Why? In spite that I think Scoble is most likley right that Windows Phone 7 has an something in terms of appeal, but:

  • Microsoft need a lot of hardware backing, HTC and some of the loyal Windows phone makers, have pushed Windows phones. And they will continue to do so. Most of them are more excited about Android though, for lot’s of reasons (they can extend, adopt etc). Carriers like Android (not for all the good reasons, but they can change the OS to create consumer lock-in). Nokia for Microsoft is a great choice, a full commitment for a full range of hardware devices, will help Microsoft move forward with Windows Phone 7.
  • But Nokia is missing out on the whole app opportunity. That is where the game is being decided right now, and Windows Phone 7, sorry there are no apps to speak of. And anyone of the developers I talk to every week here in Silicon Valley, Windows Phone 7, is platform no 5 or 6 on their list (Apple iOS and Android be the top two).
  • Nokia would have needed to create something that has great appeal for app developers, Android would have been the logical choice, lot’s of developers and momentum. Nokia could still done what every other mobile phone manufacturer do with Android, build custom UI and other components and apps on top to make it unique enough.
  • I don’t think Microsoft still has made any money out of their mobile OS franchise, they certainly have the cash to keep going for quite some time, but they can not pay developers forever to develop for the platform. And I don’t hink Nokia have the time to wait for the critical mass to emerge around Windows Phone app development.

Microsoft is desperate in the mobile space and need somebody to push hardware with it, problem is Nokia is just as desperate… Two bad does not mean synergy…

However with the resources Microsoft and Nokia have for this, something will happen, and Nokia still creates great hardware, so I think we will see some interesting phones coming out of this. But IMHO the long-term (regained) success for Nokia will not be on a clear path by this move.

Been a bit slow with the posts, it’s partly because I have been quite busy with my startups, traveling, and my MacBook Pro is being serviced by Apple (or their partners).

Since this fall I have been a happy Apple user, and now it was time for a check-up, it have been behaving oddly for a few months, but I was just too busy to not have a my laptop. Apple had it for 10 days, and they are not yet done with it, which is really bad (that are “hoping” to have it to me before the end of this week!!!).

I think the Apple service in Europe might not be as good at it has to be to be feasible for typical business users. I am not upset that I need to service it, every manufacturer of a portable PC’s have these issues (some more, like a friends Dell had to be repaired 5 times the first 3 weeks), some less (IBM/Lenovo Thinkpads have served me well in the past), but speedy service is essential, and in using Thinkpads since 1996 until last fall service has always been swift everywhere in the world.

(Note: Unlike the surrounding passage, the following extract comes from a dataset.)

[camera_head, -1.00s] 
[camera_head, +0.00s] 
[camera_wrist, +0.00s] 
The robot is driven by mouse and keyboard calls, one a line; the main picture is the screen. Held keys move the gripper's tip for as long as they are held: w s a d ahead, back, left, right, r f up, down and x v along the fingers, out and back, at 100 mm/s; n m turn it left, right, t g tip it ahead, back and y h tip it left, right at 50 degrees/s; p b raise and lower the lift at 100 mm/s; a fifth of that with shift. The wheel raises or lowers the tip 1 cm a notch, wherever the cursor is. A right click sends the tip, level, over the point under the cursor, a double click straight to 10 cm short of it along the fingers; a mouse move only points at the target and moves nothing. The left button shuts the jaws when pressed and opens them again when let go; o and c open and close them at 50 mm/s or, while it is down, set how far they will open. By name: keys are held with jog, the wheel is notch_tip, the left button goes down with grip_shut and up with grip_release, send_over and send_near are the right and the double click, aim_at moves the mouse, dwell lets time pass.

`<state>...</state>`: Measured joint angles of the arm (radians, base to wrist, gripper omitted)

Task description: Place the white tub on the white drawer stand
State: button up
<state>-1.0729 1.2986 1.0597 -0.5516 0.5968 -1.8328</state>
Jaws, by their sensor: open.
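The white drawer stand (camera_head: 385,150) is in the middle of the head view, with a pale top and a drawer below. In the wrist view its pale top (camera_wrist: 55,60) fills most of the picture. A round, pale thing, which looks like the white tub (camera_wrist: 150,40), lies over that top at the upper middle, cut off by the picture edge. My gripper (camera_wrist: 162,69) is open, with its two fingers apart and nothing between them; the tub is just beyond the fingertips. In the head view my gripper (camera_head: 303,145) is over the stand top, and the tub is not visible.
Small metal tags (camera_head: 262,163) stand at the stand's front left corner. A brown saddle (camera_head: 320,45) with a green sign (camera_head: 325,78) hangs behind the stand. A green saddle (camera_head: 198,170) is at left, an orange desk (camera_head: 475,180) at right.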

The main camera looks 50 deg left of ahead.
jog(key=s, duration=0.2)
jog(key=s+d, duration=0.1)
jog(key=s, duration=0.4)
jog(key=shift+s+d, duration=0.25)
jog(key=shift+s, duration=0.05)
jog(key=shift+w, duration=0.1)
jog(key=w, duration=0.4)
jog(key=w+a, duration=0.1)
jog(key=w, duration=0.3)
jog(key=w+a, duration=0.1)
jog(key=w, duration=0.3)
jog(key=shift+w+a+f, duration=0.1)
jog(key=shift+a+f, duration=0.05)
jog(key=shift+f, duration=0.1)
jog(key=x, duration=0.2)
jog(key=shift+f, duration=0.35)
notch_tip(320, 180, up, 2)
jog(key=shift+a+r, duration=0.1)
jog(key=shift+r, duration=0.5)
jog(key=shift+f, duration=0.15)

So although happy with my Mac, if Apple won’t improve warranty service response times, this is a major drawback for going for a Mac for business use.

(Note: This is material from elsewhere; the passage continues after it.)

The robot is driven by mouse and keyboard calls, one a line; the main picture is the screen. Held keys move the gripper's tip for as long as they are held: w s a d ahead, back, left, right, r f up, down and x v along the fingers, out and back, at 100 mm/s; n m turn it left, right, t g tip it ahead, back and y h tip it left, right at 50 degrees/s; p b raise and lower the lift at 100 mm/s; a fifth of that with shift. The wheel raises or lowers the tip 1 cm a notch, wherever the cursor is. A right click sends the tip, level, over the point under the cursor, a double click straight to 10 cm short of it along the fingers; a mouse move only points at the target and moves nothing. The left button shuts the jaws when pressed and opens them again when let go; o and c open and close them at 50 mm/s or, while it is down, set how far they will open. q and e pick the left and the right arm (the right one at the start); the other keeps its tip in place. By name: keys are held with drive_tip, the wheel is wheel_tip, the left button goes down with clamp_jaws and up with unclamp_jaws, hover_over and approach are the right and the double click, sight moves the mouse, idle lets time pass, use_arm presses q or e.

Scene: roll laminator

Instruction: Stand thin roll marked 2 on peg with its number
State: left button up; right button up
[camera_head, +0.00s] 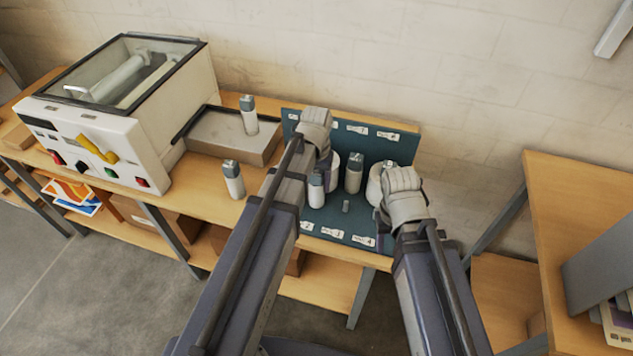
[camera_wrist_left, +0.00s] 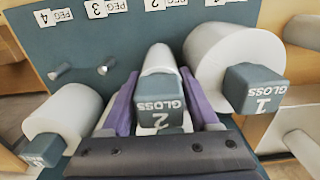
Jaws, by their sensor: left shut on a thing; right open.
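The roll marked 2 GLOSS (camera_wrist_left: 160,85), a thin white roll with a blue-grey square cap, stands between the purple fingers of my left gripper (camera_wrist_left: 160,108), which is shut on it. It points down toward the teal peg board (camera_wrist_left: 115,40). I cannot tell whether its lower end touches a peg.
A thick roll marked 1 GLOSS (camera_wrist_left: 215,60) stands close beside the held roll. Another capped roll (camera_wrist_left: 65,118) is at the lower left. Two bare pegs (camera_wrist_left: 60,71) (camera_wrist_left: 105,66) show near labels 4 and 3. Loose rolls (camera_head: 233,180) (camera_head: 249,115) stand near the laminator (camera_head: 120,110).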

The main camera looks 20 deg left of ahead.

Lot’s of people have written about the iPhone experience and about touch, and gestures and the obvious UI paradigms that the iPhone brought (no matter if Apple did not invent it, they did bring it to market in a nicely designed package).

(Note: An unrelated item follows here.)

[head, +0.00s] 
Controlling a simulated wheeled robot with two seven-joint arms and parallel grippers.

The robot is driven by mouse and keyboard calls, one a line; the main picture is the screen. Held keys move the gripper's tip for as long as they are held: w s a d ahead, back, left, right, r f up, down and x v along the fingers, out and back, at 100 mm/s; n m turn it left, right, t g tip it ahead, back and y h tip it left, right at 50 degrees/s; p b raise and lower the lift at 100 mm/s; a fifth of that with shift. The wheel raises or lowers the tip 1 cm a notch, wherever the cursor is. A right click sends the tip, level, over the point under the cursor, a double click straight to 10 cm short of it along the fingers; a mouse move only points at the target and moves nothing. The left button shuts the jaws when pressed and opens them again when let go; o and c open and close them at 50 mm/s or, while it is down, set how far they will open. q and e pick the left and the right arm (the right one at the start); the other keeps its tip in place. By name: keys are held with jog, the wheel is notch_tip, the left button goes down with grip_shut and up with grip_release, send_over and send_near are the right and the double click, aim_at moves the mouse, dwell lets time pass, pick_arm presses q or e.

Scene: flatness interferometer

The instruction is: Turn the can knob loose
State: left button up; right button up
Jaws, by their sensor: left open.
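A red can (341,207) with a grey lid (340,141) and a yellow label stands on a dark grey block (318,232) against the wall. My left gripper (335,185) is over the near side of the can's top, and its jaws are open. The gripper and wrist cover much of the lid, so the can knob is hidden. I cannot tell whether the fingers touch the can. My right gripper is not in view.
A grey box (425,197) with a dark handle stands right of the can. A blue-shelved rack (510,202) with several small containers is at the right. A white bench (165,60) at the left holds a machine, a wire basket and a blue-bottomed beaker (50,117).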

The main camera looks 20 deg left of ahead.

After using an iPhone for a few days, quite intensively, here are my thoughts:

– Web surfing; To compare with my Nokia and Sony Ericsson devices I have used, put simply: It works. Even if I have my laptop in my bag, it is actually easier to pull up the iPhone and check something on the web. And Ajax works, and Videos, and most things you expect in a normal web browser. I have used lot’s of PDA type phones from Nokia and some from Sony Ericsson, and a bit of Windows devices, but no one is even close here.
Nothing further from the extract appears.